Write out exactly the lines from the line with "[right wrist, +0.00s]" through the line with "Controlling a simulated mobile", both ends included, and no other line.
## BEGIN Task input
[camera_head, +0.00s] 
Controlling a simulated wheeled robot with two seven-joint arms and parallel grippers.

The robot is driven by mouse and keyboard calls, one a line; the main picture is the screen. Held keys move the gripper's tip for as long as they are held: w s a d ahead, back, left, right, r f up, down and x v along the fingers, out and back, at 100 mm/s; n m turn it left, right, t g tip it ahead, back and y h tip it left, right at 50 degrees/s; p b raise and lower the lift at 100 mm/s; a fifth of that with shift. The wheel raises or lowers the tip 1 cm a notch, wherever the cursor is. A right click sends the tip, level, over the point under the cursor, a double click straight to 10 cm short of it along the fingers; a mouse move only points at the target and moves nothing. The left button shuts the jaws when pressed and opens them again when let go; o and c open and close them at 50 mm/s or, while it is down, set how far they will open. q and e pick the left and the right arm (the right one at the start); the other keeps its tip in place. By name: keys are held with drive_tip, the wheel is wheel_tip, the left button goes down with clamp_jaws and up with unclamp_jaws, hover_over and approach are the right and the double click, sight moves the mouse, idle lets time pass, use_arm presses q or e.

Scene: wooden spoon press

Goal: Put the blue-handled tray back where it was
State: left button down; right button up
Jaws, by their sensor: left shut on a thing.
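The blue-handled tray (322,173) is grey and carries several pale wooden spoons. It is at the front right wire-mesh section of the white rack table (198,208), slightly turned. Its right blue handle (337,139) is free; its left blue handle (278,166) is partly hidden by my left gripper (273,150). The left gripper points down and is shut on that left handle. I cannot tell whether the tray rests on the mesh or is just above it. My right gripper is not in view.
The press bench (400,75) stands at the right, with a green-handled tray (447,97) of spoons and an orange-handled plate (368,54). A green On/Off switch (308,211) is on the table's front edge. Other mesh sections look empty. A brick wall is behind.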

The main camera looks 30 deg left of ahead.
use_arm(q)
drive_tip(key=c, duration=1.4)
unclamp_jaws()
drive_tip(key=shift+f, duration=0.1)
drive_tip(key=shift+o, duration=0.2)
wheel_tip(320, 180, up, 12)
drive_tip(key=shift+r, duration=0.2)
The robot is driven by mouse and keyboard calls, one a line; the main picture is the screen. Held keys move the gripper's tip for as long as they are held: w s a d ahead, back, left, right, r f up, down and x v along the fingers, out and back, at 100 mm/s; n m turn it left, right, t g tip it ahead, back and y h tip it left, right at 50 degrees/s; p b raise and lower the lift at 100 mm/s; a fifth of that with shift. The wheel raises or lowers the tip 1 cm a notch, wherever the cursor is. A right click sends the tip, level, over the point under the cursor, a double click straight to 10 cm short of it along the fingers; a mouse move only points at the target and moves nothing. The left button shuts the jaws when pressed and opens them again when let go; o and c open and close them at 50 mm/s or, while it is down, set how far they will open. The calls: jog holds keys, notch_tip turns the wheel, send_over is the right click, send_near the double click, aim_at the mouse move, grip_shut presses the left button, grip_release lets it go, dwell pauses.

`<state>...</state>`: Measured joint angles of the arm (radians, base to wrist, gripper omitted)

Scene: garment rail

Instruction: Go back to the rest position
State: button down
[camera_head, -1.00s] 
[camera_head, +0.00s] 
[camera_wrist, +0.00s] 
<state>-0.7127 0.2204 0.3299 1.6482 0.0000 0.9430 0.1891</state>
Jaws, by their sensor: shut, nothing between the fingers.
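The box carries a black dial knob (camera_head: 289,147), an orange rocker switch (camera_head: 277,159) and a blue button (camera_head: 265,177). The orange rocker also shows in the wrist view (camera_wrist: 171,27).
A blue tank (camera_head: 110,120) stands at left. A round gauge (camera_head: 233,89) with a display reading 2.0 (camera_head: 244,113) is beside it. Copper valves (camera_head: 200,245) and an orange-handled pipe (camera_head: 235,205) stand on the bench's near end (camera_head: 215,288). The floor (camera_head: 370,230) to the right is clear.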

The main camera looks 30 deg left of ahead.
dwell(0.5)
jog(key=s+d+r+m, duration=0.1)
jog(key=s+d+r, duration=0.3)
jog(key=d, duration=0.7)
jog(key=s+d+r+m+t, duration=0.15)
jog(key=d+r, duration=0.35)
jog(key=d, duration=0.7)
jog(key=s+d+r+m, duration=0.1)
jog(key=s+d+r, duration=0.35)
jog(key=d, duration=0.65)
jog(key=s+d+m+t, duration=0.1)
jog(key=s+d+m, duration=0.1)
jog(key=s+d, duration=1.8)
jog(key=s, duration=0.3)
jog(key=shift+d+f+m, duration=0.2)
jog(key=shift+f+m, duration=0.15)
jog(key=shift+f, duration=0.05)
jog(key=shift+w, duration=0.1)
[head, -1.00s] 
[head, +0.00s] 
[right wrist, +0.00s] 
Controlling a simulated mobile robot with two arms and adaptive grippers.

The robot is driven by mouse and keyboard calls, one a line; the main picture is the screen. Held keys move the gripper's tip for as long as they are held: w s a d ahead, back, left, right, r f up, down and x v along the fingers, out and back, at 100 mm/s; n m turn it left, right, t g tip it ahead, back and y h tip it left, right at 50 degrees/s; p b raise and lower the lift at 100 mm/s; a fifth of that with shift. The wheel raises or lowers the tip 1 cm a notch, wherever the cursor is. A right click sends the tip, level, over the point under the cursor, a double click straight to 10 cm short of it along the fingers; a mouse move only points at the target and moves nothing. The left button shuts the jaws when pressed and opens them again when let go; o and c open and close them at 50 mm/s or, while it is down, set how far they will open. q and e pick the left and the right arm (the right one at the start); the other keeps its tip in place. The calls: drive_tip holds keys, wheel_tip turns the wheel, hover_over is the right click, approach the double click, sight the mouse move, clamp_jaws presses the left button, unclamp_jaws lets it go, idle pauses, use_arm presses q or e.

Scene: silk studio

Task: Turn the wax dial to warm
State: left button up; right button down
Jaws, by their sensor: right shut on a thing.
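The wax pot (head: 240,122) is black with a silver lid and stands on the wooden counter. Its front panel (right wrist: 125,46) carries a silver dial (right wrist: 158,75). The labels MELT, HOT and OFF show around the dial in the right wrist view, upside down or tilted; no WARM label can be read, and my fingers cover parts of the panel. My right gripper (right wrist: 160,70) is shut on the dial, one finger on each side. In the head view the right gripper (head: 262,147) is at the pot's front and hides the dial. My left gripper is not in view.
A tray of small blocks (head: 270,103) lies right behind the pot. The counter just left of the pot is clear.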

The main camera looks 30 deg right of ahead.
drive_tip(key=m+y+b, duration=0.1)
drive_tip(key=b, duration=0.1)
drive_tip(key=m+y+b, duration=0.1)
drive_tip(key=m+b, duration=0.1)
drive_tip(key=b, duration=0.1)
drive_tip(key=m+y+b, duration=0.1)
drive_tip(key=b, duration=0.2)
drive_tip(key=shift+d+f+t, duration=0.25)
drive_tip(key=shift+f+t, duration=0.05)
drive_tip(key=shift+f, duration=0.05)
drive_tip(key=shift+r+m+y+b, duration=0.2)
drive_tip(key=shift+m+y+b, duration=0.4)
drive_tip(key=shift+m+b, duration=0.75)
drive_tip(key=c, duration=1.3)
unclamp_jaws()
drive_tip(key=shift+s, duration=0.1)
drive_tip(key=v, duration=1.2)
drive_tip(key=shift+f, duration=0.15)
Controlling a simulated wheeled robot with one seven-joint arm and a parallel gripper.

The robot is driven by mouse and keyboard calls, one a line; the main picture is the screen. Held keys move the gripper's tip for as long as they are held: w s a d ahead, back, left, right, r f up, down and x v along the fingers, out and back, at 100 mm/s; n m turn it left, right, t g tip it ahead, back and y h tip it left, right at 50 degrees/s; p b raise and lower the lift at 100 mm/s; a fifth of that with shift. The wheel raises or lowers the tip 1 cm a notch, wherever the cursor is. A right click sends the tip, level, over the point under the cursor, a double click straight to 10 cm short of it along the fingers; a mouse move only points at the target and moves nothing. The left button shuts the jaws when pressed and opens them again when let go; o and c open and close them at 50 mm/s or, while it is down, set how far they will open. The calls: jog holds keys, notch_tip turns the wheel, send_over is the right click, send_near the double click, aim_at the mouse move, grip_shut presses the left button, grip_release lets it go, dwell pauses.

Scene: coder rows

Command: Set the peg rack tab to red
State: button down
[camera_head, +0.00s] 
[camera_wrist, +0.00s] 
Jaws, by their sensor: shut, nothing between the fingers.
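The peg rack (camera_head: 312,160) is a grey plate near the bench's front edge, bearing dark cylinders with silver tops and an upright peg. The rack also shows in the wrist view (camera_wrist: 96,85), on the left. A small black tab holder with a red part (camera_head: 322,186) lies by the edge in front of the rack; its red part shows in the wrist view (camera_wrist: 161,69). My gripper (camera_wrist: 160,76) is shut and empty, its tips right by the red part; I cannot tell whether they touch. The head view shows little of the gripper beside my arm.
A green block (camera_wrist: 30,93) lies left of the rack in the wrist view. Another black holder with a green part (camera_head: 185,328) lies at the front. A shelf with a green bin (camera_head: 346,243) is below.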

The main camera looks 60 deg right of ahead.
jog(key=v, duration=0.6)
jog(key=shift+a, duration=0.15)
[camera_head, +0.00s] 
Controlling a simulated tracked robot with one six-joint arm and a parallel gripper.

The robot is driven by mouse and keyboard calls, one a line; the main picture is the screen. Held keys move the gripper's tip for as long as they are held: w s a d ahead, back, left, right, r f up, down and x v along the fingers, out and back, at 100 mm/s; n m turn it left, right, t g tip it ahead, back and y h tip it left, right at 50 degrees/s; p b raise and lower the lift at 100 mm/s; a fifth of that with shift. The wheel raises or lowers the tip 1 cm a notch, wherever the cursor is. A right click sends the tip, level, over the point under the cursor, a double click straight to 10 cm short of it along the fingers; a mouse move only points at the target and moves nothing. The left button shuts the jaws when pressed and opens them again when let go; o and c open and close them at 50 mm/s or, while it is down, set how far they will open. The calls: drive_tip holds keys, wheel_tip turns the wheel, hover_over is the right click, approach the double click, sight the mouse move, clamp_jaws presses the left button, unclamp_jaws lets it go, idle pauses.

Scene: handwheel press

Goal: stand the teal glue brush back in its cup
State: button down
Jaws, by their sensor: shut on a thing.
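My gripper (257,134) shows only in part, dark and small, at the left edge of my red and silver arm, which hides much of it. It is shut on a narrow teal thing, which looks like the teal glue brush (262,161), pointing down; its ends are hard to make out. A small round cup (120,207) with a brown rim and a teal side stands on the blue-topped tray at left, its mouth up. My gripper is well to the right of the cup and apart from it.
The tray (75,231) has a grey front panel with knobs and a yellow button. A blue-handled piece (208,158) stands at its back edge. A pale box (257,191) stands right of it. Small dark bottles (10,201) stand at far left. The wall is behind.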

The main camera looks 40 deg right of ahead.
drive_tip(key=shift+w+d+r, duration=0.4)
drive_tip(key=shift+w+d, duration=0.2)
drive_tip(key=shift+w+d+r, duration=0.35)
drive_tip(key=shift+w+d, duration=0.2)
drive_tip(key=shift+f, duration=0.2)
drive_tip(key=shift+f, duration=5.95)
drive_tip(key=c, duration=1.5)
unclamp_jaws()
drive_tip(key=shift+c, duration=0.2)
## END Task input
→ Answer in full
[right wrist, +0.00s] 
Controlling a simulated mobile robot with two arms and adaptive grippers.

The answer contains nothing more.